Optimization of Scoring Rules
Jason D. Hartline, Yingkai Li, Liren Shan, Yifan Wu
TL;DR
The paper develops a rigorous framework for optimizing scoring rules in principal–agent information elicitation, incorporating moral hazard and bounded-payoff constraints. It shows that the optimal mechanism to elicit the mean in one dimension is a simple V-shaped utility implemented via a two-bet betting scheme, while in multi-dimensional, especially symmetric settings, the optimal rule is a max-over-separate scheme that scores the most surprising dimension. For general (asymmetric) distributions, the max-over-separate rule remains approximately optimal (within constants), and only knowledge of the prior mean is needed to implement it; the approach extends to eliciting full distributions with analogous convex-utility characterizations.
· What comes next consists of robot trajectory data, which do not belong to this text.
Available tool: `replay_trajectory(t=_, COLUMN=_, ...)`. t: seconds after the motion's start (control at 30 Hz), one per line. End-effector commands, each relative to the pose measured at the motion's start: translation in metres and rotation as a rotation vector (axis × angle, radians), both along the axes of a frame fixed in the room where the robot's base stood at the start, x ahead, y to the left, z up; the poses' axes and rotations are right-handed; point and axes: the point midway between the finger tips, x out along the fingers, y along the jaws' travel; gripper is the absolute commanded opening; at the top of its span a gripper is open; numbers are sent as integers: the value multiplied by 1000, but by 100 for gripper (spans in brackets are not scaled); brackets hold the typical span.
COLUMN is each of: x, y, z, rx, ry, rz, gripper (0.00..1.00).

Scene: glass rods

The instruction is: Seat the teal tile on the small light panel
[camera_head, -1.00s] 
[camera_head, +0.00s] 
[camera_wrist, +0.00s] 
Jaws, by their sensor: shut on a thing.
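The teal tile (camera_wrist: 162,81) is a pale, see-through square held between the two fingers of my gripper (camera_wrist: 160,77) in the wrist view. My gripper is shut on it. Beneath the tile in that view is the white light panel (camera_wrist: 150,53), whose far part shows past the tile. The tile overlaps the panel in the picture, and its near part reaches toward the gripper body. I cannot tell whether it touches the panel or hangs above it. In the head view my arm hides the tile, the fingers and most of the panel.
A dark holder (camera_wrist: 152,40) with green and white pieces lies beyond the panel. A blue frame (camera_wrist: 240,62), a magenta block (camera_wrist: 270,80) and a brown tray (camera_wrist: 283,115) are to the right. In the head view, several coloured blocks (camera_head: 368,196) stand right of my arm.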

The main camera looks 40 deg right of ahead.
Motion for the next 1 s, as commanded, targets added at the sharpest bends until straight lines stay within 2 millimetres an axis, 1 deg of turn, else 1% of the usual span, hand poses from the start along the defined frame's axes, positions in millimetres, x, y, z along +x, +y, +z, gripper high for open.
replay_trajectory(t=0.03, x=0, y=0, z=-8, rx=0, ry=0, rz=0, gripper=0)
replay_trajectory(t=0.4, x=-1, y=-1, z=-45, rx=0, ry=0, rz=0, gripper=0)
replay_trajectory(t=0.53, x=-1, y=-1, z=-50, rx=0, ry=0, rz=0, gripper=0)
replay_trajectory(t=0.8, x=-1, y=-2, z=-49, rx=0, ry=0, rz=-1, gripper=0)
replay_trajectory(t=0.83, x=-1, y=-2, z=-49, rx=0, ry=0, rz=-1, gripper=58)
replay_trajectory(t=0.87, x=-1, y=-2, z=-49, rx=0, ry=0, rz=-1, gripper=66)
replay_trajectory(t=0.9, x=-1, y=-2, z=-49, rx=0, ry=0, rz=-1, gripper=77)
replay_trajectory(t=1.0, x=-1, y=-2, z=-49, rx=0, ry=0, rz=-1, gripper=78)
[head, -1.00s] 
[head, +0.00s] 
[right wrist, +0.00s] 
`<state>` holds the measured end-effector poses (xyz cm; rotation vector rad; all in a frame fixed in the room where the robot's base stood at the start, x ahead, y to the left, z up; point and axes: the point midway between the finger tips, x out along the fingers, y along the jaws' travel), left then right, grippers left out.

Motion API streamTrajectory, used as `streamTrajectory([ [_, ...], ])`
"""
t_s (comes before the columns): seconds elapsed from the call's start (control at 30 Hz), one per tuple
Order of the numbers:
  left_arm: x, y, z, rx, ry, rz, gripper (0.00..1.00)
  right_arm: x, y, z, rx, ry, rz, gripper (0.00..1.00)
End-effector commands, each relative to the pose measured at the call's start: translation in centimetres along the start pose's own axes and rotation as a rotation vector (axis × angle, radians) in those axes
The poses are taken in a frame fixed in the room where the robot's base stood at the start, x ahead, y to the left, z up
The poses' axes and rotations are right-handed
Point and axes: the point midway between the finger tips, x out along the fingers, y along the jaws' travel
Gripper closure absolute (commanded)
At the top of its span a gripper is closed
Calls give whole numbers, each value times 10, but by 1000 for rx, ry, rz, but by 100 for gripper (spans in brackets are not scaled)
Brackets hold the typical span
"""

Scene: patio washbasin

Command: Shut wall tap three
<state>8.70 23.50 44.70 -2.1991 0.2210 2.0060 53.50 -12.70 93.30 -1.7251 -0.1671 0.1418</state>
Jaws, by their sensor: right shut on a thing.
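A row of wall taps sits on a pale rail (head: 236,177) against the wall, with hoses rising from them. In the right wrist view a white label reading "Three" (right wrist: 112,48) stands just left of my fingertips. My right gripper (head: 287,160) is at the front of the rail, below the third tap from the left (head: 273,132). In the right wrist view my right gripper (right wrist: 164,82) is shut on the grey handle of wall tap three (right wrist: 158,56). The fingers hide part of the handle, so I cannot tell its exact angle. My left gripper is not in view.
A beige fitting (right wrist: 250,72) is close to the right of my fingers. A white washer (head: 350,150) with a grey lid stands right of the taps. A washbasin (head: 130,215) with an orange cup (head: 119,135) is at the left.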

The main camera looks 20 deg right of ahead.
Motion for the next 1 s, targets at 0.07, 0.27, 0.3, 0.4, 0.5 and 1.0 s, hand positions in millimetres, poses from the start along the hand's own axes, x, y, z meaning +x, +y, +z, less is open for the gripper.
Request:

The results demonstrate that linking incentives across dimensions is crucial to sustain effort and improve information quality, often outperforming naive separable scoring rules and traditional quadratic scoring. Practically, the work provides design principles for exams, forecasting, and information procurement, and shows that in some cases eliciting full distribution information is significantly more incentivizing even when marginal means suffice for downstream decisions.
Abstract
We characterize the optimal reward functions (scoring rules) that incentivize an agent to acquire information and report it truthfully to the principal. The optimal scoring rules let the agent make a simple binary bet in single-dimensional problems, and choose the dimension with the most surprising signal to be scored on in symmetric multi-dimensional problems. This scoring rule format remains approximately optimal for asymmetric distributions. These results demonstrate the importance of linking incentives to obtain high-quality information in multi-dimensional problems. In contrast, standard scoring rules like the quadratic scoring rule, or averages of single-dimensional scoring rules can be far from optimal.